**Directions:** Copy each line below that includes "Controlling".
-- -- --
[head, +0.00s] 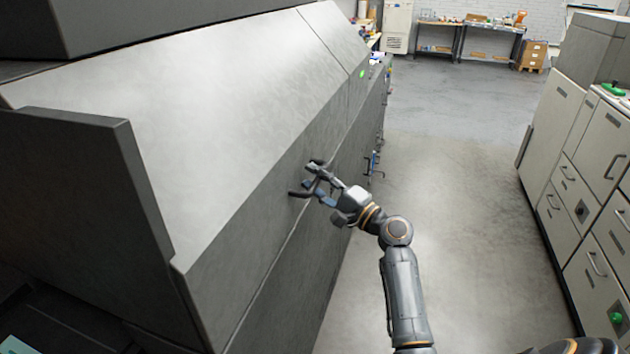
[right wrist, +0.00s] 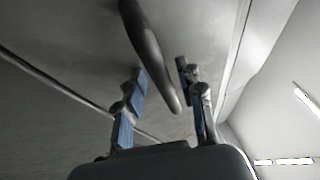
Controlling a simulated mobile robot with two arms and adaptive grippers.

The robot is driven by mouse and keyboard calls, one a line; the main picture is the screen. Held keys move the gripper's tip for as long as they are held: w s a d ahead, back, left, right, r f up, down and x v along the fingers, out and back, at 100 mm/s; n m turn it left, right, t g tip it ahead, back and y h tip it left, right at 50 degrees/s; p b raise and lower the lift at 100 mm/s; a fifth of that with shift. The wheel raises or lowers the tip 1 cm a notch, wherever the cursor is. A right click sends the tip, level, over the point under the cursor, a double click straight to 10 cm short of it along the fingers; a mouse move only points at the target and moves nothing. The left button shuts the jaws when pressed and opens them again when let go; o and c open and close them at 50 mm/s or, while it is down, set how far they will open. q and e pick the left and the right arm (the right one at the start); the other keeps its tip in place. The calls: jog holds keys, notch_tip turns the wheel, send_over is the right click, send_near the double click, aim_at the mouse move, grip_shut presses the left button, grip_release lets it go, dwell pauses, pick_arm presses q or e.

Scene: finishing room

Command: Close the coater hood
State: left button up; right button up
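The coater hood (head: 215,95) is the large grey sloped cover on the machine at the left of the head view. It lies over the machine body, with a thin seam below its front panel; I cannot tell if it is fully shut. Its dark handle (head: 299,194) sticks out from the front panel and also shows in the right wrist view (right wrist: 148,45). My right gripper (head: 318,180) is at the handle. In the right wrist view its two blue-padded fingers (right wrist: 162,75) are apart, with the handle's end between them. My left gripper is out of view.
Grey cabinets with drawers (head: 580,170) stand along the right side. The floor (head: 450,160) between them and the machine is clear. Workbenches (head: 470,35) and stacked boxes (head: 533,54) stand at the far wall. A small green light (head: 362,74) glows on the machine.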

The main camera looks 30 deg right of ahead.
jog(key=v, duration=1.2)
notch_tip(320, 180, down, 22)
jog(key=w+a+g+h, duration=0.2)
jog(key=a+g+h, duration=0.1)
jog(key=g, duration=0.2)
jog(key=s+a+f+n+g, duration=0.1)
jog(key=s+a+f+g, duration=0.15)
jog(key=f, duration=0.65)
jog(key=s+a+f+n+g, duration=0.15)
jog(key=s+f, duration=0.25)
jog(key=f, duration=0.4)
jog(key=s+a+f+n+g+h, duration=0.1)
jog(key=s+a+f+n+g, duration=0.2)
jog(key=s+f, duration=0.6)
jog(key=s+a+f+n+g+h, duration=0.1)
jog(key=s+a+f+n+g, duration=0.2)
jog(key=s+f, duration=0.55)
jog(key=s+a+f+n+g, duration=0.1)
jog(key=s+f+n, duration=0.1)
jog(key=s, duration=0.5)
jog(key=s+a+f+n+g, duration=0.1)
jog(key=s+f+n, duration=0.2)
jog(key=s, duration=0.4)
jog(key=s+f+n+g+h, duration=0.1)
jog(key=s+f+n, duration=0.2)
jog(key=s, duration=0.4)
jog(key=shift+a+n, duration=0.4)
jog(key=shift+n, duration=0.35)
-- -- --
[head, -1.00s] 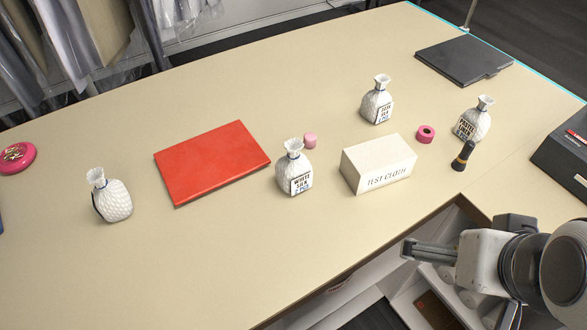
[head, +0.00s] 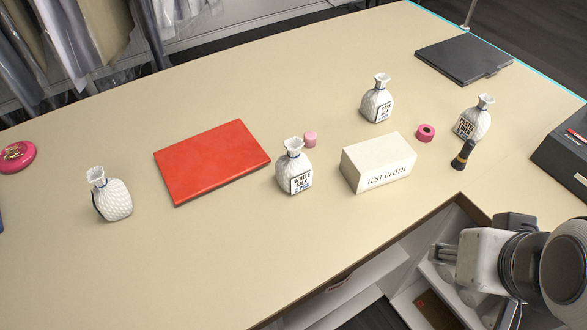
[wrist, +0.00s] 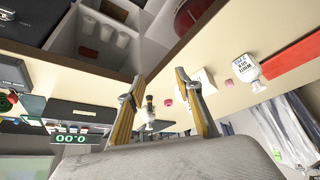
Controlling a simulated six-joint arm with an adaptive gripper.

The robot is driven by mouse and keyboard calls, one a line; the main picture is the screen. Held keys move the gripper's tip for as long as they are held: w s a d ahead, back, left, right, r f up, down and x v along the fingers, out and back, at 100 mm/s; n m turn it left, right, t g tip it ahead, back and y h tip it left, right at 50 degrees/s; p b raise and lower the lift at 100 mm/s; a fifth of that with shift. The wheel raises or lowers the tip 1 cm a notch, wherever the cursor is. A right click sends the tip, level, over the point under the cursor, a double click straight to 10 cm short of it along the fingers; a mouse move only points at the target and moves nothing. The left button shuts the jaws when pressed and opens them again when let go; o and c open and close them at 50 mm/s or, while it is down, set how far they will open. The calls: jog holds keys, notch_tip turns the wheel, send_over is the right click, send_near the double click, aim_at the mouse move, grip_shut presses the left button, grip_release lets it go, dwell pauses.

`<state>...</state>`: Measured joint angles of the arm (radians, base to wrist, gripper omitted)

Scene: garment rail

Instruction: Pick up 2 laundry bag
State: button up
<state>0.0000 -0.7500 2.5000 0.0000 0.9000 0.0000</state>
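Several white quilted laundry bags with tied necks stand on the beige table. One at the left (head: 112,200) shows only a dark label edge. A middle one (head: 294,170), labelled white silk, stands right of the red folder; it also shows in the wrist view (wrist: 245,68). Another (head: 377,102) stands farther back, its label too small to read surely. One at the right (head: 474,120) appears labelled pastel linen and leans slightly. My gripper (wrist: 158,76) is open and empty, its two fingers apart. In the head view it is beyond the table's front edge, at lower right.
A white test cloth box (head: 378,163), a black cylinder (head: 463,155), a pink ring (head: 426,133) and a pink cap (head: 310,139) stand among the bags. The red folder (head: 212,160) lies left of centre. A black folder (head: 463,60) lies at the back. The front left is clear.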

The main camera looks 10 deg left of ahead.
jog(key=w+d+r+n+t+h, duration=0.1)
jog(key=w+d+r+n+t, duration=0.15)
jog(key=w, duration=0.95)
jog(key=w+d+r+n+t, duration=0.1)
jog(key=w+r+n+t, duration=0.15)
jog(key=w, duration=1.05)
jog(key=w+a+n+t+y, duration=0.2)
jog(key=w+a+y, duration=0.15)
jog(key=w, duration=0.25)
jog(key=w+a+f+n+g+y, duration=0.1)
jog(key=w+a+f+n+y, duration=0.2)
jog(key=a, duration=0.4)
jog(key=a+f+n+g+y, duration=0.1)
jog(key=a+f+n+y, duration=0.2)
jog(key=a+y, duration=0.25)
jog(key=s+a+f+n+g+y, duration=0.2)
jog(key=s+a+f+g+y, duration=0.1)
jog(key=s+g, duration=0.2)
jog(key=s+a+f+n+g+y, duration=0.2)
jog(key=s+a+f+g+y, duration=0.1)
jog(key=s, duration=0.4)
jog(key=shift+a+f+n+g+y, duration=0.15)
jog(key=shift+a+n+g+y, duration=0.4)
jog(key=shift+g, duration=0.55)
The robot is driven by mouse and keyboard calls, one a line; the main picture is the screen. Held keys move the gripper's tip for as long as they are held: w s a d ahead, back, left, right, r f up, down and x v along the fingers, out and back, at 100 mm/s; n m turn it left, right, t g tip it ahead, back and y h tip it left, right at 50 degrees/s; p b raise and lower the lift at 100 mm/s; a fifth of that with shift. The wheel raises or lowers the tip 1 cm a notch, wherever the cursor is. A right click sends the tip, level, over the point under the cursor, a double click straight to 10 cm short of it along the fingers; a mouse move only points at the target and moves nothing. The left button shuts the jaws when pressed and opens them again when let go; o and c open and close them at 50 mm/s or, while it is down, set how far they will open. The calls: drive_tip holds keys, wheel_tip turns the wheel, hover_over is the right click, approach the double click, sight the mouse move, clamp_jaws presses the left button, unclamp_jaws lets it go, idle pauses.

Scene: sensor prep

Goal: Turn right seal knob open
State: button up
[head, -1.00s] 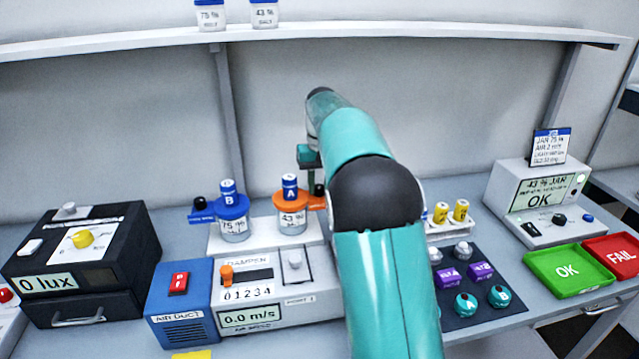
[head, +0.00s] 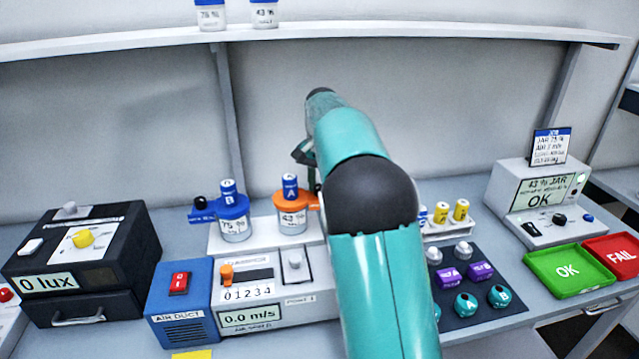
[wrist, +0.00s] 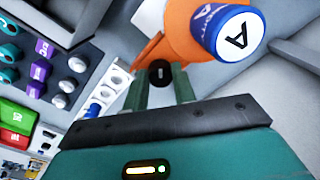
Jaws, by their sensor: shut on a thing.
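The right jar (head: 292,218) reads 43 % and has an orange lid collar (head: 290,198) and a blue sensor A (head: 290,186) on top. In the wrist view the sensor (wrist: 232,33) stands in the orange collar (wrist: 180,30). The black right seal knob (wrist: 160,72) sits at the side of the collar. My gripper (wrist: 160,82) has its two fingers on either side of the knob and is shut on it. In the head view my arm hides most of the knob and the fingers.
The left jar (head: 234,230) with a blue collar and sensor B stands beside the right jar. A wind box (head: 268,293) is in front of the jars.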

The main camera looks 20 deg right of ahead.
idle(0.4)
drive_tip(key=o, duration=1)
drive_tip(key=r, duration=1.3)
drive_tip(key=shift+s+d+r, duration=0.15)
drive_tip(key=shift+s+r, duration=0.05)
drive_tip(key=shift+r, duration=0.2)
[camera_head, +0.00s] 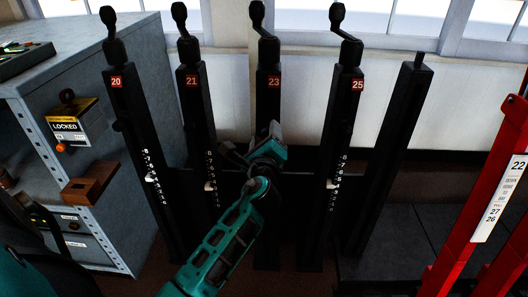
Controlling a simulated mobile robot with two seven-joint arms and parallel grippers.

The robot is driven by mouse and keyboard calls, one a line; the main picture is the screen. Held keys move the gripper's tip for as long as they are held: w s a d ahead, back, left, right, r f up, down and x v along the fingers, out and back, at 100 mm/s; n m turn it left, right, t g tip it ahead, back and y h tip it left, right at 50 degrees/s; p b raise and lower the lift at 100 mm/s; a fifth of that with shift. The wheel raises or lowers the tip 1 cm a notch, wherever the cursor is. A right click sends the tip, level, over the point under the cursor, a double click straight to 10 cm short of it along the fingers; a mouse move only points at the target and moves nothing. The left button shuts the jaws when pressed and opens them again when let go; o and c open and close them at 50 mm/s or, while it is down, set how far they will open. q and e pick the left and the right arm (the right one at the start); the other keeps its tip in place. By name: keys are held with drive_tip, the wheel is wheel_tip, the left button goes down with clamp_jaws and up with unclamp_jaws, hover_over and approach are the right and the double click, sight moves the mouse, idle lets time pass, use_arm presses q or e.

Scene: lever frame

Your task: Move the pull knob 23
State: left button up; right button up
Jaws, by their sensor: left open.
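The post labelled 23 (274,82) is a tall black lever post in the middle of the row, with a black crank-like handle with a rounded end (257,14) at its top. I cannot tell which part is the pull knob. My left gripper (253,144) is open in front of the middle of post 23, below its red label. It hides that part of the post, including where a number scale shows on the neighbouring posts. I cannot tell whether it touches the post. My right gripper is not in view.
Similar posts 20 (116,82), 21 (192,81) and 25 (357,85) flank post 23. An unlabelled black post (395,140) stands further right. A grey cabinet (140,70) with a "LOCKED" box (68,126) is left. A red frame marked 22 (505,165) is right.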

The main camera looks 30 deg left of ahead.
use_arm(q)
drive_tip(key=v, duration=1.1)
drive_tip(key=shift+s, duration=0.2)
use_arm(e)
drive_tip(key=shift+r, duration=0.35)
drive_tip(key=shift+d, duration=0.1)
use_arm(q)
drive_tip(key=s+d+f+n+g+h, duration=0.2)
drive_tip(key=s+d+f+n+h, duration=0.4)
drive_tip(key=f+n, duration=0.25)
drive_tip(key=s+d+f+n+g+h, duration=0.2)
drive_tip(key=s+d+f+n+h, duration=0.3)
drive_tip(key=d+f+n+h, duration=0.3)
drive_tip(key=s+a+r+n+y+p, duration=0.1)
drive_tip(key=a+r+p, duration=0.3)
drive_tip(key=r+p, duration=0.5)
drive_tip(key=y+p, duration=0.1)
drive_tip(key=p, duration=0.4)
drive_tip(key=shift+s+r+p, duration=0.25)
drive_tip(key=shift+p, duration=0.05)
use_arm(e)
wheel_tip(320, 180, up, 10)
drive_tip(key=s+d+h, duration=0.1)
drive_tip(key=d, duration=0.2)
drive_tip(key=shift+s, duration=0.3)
-- -- --
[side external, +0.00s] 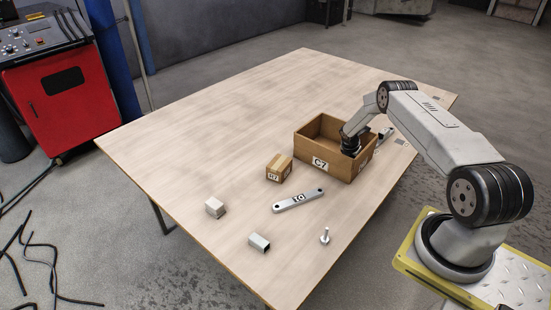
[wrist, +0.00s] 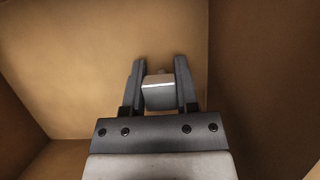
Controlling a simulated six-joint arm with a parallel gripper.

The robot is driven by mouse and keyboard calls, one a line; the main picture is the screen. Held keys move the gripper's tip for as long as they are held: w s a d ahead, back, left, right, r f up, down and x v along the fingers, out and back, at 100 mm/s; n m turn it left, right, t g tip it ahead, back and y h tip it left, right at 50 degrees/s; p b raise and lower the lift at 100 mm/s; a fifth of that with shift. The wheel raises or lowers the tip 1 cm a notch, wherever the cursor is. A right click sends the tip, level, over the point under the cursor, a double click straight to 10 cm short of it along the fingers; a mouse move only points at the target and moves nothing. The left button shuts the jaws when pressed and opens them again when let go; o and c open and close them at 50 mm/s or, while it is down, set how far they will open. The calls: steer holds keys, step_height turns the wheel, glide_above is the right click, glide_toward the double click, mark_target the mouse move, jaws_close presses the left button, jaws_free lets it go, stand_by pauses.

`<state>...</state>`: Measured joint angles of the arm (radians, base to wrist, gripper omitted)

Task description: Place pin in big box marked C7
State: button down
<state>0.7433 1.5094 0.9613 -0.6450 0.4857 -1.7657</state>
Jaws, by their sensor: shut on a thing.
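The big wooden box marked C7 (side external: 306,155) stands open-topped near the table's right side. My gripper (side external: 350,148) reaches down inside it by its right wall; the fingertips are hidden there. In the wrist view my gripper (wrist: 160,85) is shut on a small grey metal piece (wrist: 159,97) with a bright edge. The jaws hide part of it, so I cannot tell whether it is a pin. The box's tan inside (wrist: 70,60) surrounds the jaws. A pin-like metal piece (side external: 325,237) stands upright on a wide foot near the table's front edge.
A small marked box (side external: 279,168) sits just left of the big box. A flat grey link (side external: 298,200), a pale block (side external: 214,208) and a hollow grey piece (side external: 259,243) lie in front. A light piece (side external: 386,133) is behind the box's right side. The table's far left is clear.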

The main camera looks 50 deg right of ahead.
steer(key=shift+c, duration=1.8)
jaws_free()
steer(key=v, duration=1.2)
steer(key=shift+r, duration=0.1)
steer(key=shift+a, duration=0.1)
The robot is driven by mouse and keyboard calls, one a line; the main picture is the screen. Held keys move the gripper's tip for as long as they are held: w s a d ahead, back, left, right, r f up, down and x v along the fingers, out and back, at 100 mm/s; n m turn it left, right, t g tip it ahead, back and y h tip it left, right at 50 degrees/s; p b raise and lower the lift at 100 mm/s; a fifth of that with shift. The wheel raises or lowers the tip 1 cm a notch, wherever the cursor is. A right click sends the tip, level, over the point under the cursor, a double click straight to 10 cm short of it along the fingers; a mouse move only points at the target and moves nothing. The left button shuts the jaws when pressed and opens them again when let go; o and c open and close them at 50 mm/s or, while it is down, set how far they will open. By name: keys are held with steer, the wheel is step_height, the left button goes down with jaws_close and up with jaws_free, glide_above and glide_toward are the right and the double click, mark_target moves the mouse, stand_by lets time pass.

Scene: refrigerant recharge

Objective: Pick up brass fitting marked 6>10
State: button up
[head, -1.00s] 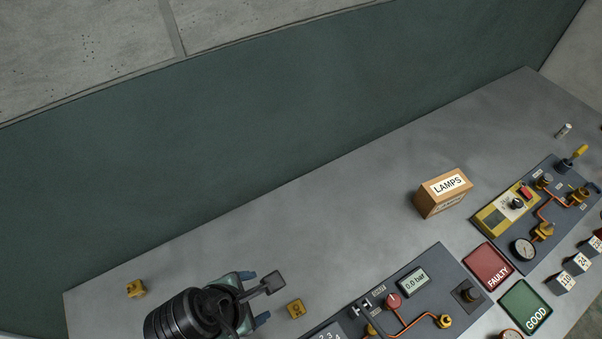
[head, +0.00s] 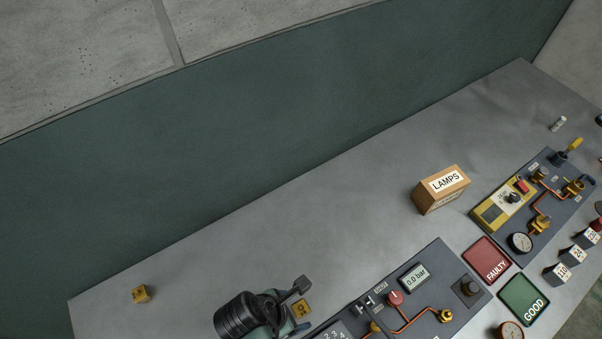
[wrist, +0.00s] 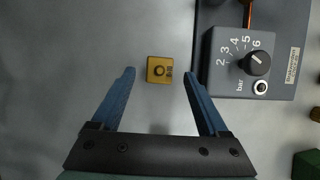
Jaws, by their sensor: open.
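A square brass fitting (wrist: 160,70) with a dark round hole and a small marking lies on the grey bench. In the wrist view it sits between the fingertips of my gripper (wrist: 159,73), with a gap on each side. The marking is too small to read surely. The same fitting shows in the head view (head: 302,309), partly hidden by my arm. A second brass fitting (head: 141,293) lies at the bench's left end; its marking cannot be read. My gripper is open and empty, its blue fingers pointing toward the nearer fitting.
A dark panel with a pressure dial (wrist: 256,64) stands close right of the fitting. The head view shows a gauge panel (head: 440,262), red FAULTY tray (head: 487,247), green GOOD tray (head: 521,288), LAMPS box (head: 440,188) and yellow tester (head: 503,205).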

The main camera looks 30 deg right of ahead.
-- -- --
**Output of the task:**
Controlling a simulated mobile robot with two arms and adaptive grippers.
Controlling a simulated six-joint arm with an adaptive gripper.
Controlling a simulated mobile robot with two seven-joint arms and parallel grippers.
Controlling a simulated six-joint arm with a parallel gripper.

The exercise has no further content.